After sitting out a season to revamp his brand, Michael Bastian, winner of the 2011 CFDA Fashion Award for Menswear Designer of the Year, will make a comeback at New York Fashion Week. In the days just prior—immediately following an intense model casting, actually—Bastian took a moment to discuss Fashion’s Night Out, his label and his favorite season in New York City.
You’ve been out and about on Fashion’s Night Out before. Do you have a favorite memory? Michael Bastian: Yes, I do! It was the Gant guys showering in the window last year. We had had that lacrosse theme [for the Gant collection], and I said, “Wouldn’t it be cool if we re-created a locker room shower scene?” because in the ad campaign we had a guy in the shower. The Gant visual people created this shower, and I walked up to the store [on Fashion’s Night Out] and saw a crowd for, like, two blocks around it. People took pictures; the models came out on the street in towels. It was such a spectacle!

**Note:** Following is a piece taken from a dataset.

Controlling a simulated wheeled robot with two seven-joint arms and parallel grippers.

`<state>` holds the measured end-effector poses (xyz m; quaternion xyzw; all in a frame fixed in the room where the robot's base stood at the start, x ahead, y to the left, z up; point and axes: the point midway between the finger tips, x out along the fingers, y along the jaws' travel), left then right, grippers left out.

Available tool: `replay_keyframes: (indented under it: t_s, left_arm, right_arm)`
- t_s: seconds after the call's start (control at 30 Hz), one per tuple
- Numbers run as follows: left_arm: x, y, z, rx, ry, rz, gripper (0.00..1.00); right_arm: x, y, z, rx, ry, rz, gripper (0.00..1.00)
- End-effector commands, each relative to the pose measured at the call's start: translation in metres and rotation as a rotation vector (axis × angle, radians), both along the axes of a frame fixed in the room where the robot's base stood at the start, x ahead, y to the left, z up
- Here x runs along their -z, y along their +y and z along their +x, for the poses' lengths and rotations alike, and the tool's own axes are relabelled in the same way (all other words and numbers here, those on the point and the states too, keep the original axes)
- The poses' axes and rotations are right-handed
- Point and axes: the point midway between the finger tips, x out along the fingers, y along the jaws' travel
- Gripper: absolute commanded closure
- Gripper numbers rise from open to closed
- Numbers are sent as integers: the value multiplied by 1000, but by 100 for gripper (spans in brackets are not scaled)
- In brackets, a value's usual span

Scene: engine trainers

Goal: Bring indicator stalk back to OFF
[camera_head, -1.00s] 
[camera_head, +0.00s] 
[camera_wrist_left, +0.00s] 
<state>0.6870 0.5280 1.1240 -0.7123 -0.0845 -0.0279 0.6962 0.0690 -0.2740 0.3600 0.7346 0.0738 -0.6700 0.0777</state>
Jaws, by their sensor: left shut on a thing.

That’s awesome. What are your plans this year? MB: First, I’m going to Bloomingdale’s for the Michael Bastian for Dockers collaboration, which was connected to the GQ Best New [Menswear Designer in America] award. And then I’m going down to the brand-new Gant store on Prince Street for an appearance with Christopher Bastin—B-A-S-T-I-N—who designs Gant Rugger. So it’s Bastian and Bastin. [Laughs] We’re gonna hit both those stores.
So, your collaboration with Gant has been hugely successful. And now you have some new ones, like the one you mentioned, plus Havaianas and Randolph Engineering—all of which have been well received. There are obviously a ton of designer collaborations today, and while the products of some verge on feeling gimmicky or subpar, yours seem to uphold your vision. Why do you think your collaborations work?
MB: I think you have to pick your collaborations very carefully. You have to have a relationship to the brand that you’re going to collaborate with, or some kind of shared idea or vision. We’re pretty careful with the ones that we say yes to. We had used Havaianas in our show for a couple years; Havaianas had noticed that and came to us. It was the same with Randolph Engineering, our sunglasses. They were my favorite sunglass and we were always using them. Those two were really easy.
With Gant, it was a different story. Gant had kind of disappeared in America for a long time. But it’s a great American heritage brand. When Gant gave me a call and said, “We want to talk to you about possibly working together,” I wasn’t in the market for a serious collaboration. But I thought, OK, I’m going to go take this meeting because I really want to find out what the hell happened to Gant—like, where did you go, Gant? So I went and we figured out a way to make it work. I’m so happy we did because it just really worked.
Since the last collection you showed under your own name, you’ve taken a season off, done some business restructuring and won the CFDA Fashion Award for Menswear Designer of the Year. What are you most excited about now? MB: Coming back. It’s weird taking that season off. It will forever be the missing season. Now, as you said, we reorganized our whole company. We have all-new factories, better pricing, new accounts, and I’m just so excited about New York Fashion Week and kind of showing the world we’re back.
You’ve traveled extensively throughout your career, but remain a New York designer. What are some of your favorite spots in the City? MB: I love where I live. I live down in the Village, but more NYU than East or West, you know? There’s kind of that little magical spot right above Washington Square Park that, to me, feels almost more Boston than New York. The scale is lower, the vibe is different. There are students running around all over the place because we have NYU and The New School, and there’s a beautiful little PS 41 at the end of my block, so there’s little kids. I love hanging out in that area. It’s just so inspiring. To me, it just feels like my little secret New York.
That’s great. Last question: what is your favorite season in New York and why do you love it? MB: There’s two seasons. But they’re not even seasons. In New York, they end up being, like, a week. [Laughs] That week of spring, when it gets to be about 70 degrees and it’s not humid. The trees suddenly are in bloom and everyone’s so excited and you don’t have to wear a coat for the first time. I love that week. And there’s the fall equivalent, where it’s maybe mid-September and it’s just cooled down enough. Those are those magical in-between times that are so fleeting for some reason. By the time you realize you’re in it, it’s over almost. But aren’t those great? I can’t even say spring and I can’t even say fall. It’s like those tiny, tiny little windows of when it’s turning into something else. That’s when New York is at its best.